YOUR GOAL – Return each line holding the string "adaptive".

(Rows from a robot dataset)
···

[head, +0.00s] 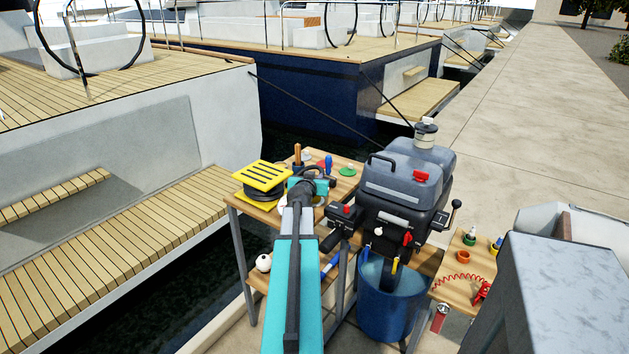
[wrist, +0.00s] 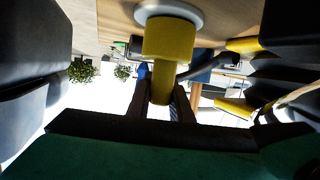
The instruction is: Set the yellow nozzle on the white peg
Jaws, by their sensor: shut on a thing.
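My gripper (wrist: 161,100) is shut on the yellow nozzle (wrist: 170,40), its dark fingers on either side of the narrow end. In the wrist view, the wide end of the nozzle faces a round white base (wrist: 183,11) on the wooden bench top, which I take for the base of the white peg. The nozzle overlaps this base, and no peg shaft shows. I cannot tell whether the nozzle is seated or just over it. In the head view, my gripper (head: 318,186) is over the bench, and my arm hides the nozzle and peg.
A grey outboard motor (head: 405,185) stands close on the right, above a blue bucket (head: 385,300). An orange handle (head: 297,155) and a green disc (head: 347,171) are behind my gripper.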

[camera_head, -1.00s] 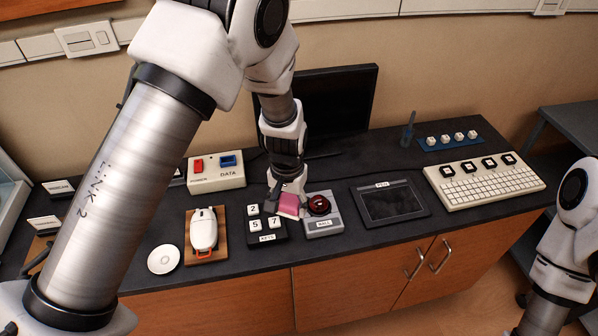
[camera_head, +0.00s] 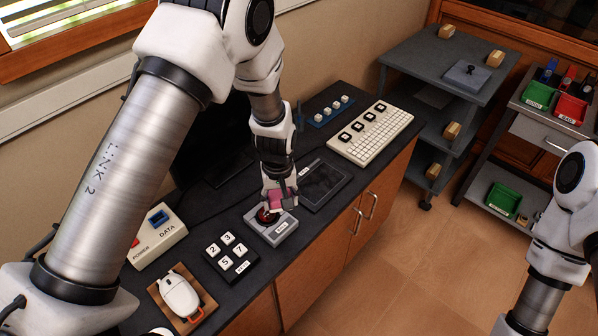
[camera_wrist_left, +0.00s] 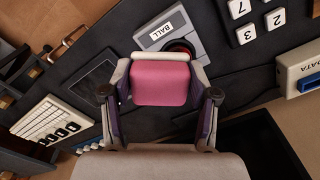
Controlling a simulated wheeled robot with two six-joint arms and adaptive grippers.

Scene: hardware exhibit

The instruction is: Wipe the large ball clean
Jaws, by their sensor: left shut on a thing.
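The large red ball (camera_head: 264,215) sits in a grey housing (camera_head: 284,233) labelled BALL on the dark counter. My left gripper (camera_head: 279,198) is shut on a pink pad (camera_head: 276,204), just to the ball's upper right in the head view. Whether the pad touches the ball cannot be told. In the left wrist view, the pink pad (camera_wrist_left: 160,84) with a pale edge is between the fingers (camera_wrist_left: 160,100). The ball (camera_wrist_left: 181,47) shows dark red behind it, partly hidden by the pad. My right arm shows at the right edge; its gripper is out of view.
A number keypad (camera_head: 231,256) and a white mouse (camera_head: 179,295) lie left of the housing. A dark tablet (camera_head: 325,185) and a cream keyboard (camera_head: 370,134) lie to its right. Grey shelves (camera_head: 440,65) and a cart with bins (camera_head: 538,97) stand at the right.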

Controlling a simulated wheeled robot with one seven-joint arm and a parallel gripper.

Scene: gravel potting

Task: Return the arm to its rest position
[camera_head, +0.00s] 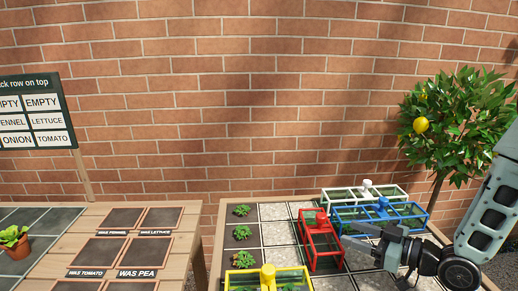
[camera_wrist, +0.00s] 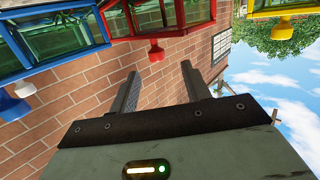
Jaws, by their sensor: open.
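My gripper (camera_head: 348,236) is at the right of the head view, above the wooden bed (camera_head: 211,247), with its fingers pointing left near the red-framed cover (camera_head: 313,250). In the wrist view my gripper (camera_wrist: 160,72) has its two fingers apart, with only brick wall between them. My arm comes in from the right edge. The red cover also shows in the wrist view (camera_wrist: 118,22), its knob close to the fingertips in the picture; they look apart.
Blue (camera_head: 427,222), white (camera_head: 332,194) and yellow (camera_head: 268,278) covers stand on the bed, with small plants at its left. A lemon tree (camera_head: 455,120) is behind my arm. A label table (camera_head: 100,220) and sign (camera_head: 38,112) are left. A brick wall closes the back.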

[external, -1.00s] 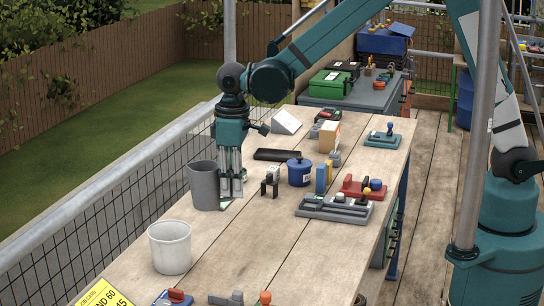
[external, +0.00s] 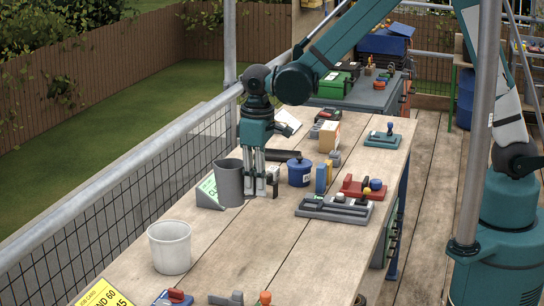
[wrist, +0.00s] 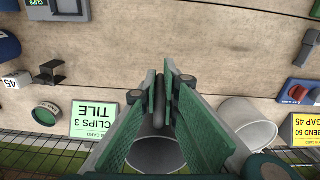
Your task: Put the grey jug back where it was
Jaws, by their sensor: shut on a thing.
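The grey jug (external: 229,183) is upright at the left side of the workbench in the external view. My gripper (external: 261,188) is just right of it, pointing down, with its fingers shut on the jug's handle side. In the wrist view the jug (wrist: 155,152) shows open end up, partly hidden behind the green finger pads of my gripper (wrist: 166,85). I cannot tell whether the jug's base touches the bench or hangs slightly above it.
A green-and-white card stand (external: 208,192) is just left of the jug. A white bucket (external: 170,250) stands nearer the camera. A blue pot (external: 299,172) and a dark bracket (external: 275,182) are to the right. Bare bench (external: 250,235) lies in front.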

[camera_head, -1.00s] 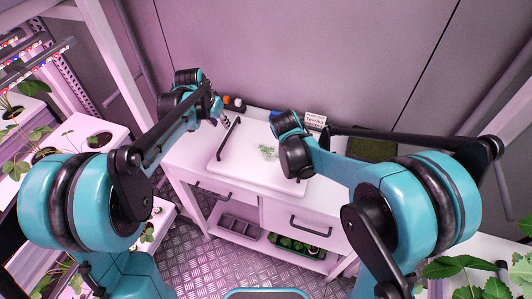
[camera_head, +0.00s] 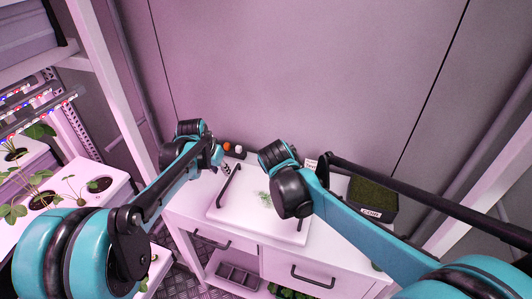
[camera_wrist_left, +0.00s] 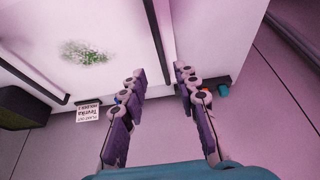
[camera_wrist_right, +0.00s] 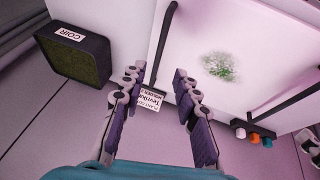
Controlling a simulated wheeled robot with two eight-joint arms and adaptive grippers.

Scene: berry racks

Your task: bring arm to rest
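My left gripper (camera_head: 218,158) is over the left back part of the white cabinet in the head view. In the left wrist view its two fingers (camera_wrist_left: 160,80) stand apart with nothing between them. My right arm reaches in over the cabinet, and its wrist hides the gripper in the head view. In the right wrist view the right gripper's fingers (camera_wrist_right: 159,76) are apart and empty, with a small label card (camera_wrist_right: 151,97) beyond them. Both grippers are above the cabinet top, apart from the tray.
A white tray (camera_head: 236,209) with black handles and a small green plant patch (camera_head: 265,199) lies on the cabinet (camera_head: 285,262). A dark coir box (camera_head: 374,200) stands at right. Orange and white caps (camera_head: 232,148) are at the back. Plant racks (camera_head: 75,178) stand at left.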

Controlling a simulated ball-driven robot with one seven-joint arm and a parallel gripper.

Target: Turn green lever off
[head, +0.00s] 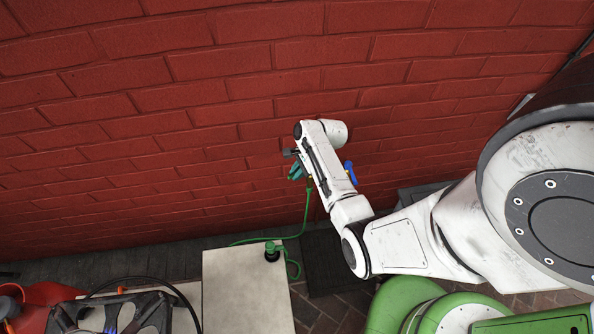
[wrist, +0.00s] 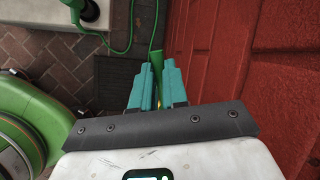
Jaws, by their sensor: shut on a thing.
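My gripper (wrist: 157,72) has teal fingers, close together, on the green lever (wrist: 156,55), which shows between and just beyond their tips in the wrist view. A small yellow bit shows between the fingers lower down. In the head view my gripper (head: 296,171) is at the brick wall, partly behind my wrist, and I cannot make out the green lever there. The lever's angle is hard to tell because the fingers cover most of it.
A blue lever (head: 350,172) is right of my wrist at the wall. A green hose (head: 307,207) hangs down to a pale-topped table (head: 240,300) with a dark and green fitting (head: 272,251). The red brick wall (head: 150,120) is close behind.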

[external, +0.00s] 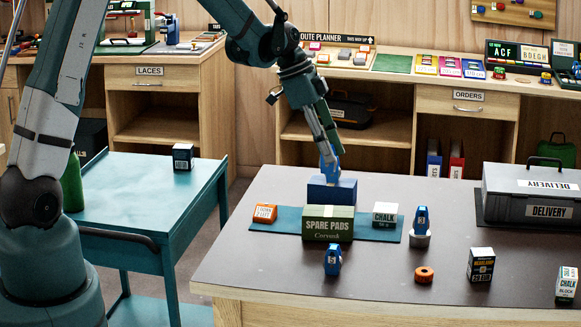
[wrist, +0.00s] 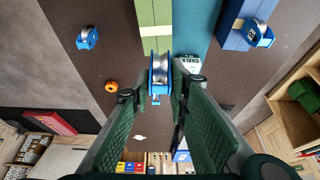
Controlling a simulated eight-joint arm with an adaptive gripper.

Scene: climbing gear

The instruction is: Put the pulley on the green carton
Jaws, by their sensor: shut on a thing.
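My gripper (external: 331,152) is shut on a blue pulley (wrist: 159,70) with a pale metal wheel, held upright between the fingertips in the wrist view. The green carton (external: 328,225), marked SPARE PADS, stands on the teal mat; its top (wrist: 153,14) shows just beyond the held pulley. In the external view the gripper is above the carton and blue box area, apart from the carton's top. Another blue pulley (wrist: 258,33) is at the blue box (external: 332,191).
A chalk box (external: 385,213) and an orange-and-white box (external: 265,214) flank the carton on the mat. An orange tape roll (external: 424,275) and a headlamp box (external: 481,265) stand front right. A grey DELIVERY case (external: 530,195) is at the right. The table's front left is clear.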

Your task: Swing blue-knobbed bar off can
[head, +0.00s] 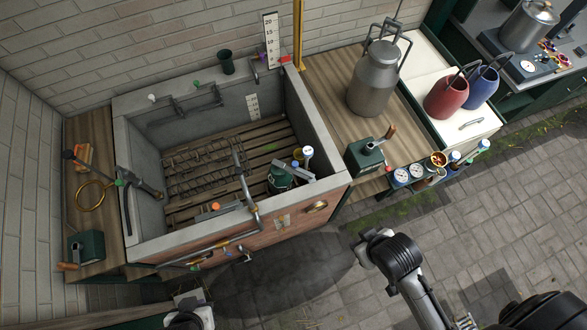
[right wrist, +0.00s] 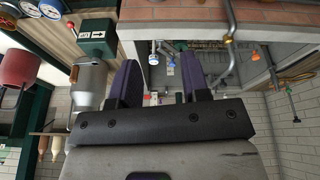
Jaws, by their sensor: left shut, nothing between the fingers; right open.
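A dark green can-like object (head: 280,180) stands in the right part of the sunken trough. A small blue knob (head: 295,164) shows beside it, close to white-topped and yellow parts; its bar is too small to trace. Blue also shows near the trough in the right wrist view (right wrist: 169,63). A large grey metal can (head: 372,84) stands on the wooden counter. My left gripper (head: 188,299) is shut and empty at the lower left, in front of the trough. My right gripper (head: 362,247) is open, in front of the trough's right corner; its fingers show in the right wrist view (right wrist: 160,85).
The trough (head: 321,143) has a raised concrete rim. A bent pipe (head: 243,172) rises inside, and an orange knob (head: 215,206) is near the front. A green box (head: 363,157) and red (head: 446,97) and blue (head: 482,88) jugs stand right. Paving in front is clear.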

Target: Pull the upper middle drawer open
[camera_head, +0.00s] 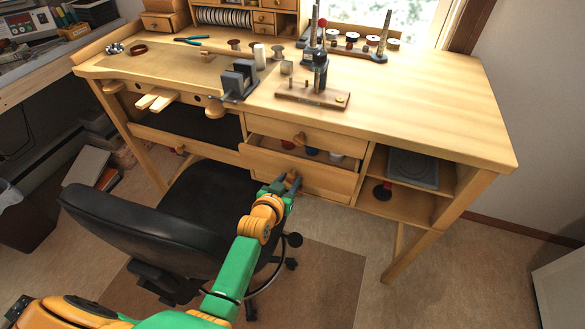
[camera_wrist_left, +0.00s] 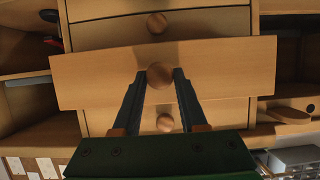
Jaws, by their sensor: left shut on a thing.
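The upper middle drawer (camera_head: 325,181) is the wooden drawer just below the bench's top drawer (camera_head: 335,139). It stands partly pulled out, with small red, blue and white things showing inside. My left gripper (camera_head: 289,182) is at the round wooden knob of this drawer. In the left wrist view, the drawer front (camera_wrist_left: 85,82) juts out past the fronts around it. There the fingers of my left gripper (camera_wrist_left: 159,82) are shut on its knob (camera_wrist_left: 159,73), one on each side. My right gripper is in neither view.
A black chair (camera_head: 150,220) stands left of my left arm, close to the drawers. An open shelf (camera_head: 400,200) right of the drawers holds a dark grey box (camera_head: 413,168). Tools crowd the left and middle of the bench top (camera_head: 440,110); its right side is clear.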

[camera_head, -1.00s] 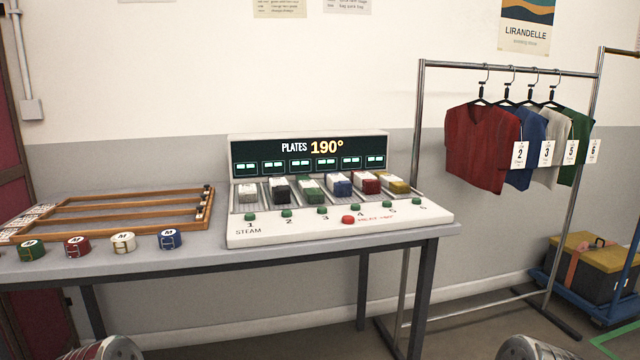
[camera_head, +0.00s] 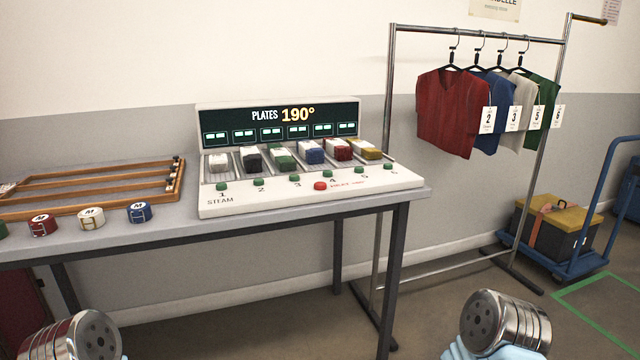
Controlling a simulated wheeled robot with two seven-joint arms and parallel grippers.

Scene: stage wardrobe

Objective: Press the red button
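The red button (camera_head: 320,186) is a small round knob on the sloped front of the white steam machine (camera_head: 240,208), beside red lettering. A row of several green buttons (camera_head: 258,182) runs above it. The machine's dark display (camera_head: 281,118) reads "PLATES 190°", with small lit green indicators below. Coloured rolled pieces (camera_head: 312,152) sit in its slots. Parts of both my arms show at the bottom left and bottom right, well apart from the machine. Neither gripper's fingers are in view.
The machine stands at the right end of a grey table (camera_head: 165,231). A wooden rack (camera_head: 100,184) and rolled belts (camera_head: 91,218) lie to its left. A clothes rail (camera_head: 480,37) with hanging shirts stands right. A blue trolley (camera_head: 577,268) carries a yellow-lidded box (camera_head: 556,223).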

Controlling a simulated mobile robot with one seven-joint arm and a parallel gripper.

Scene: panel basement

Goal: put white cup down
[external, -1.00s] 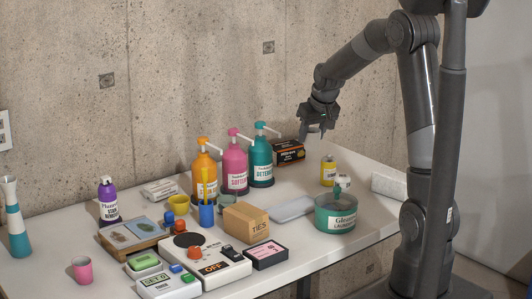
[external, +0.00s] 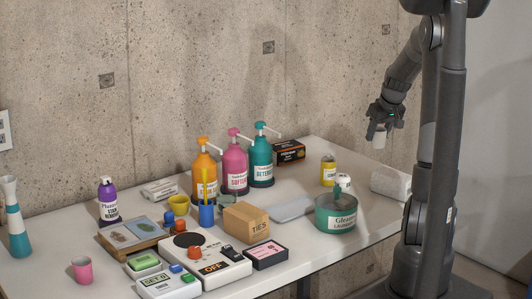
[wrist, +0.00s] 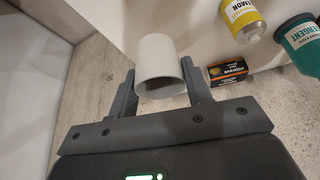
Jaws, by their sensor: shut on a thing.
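The white cup (wrist: 158,58) is between the two fingers of my gripper (wrist: 163,98) in the wrist view, with its open rim toward the camera. In the external view the cup (external: 379,140) hangs below my gripper (external: 380,126), which is shut on it.
A yellow bottle (external: 328,170) and a teal tub (external: 336,212) stand left of the gripper. A black and orange box (external: 290,151) and pump bottles (external: 235,166) line the back. A small clear patch (external: 360,182) lies left of the roll.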

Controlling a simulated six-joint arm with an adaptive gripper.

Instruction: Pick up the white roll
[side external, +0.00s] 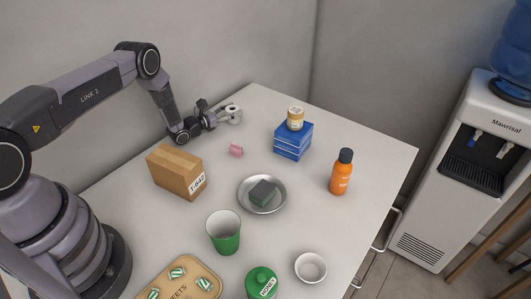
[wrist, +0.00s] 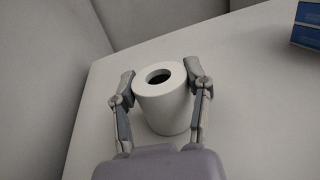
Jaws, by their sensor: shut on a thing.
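The white roll (wrist: 163,110) stands upright on the white counter in the wrist view, with its dark round hole facing up. My gripper (wrist: 161,84) has one finger on each side of it, and the fingertips press its sides near the top. In the side external view my gripper (side external: 224,112) is at the far back of the counter, low over the surface, shut on the roll (side external: 233,109). The fingers and wrist partly hide the roll there. I cannot tell whether it is clear of the counter.
A metal plate (side external: 280,203), an orange bottle (side external: 341,175) and a green cup (side external: 226,240) stand farther forward. Walls border the counter behind.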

···

CORRECT RESULT –
Controlling a simulated wheeled robot with two six-joint arms and adaptive grippers.
Controlling a simulated wheeled robot with two eight-joint arms and adaptive grippers.
Controlling a simulated eight-joint arm with an adaptive gripper.
Controlling a simulated six-joint arm with an adaptive gripper.

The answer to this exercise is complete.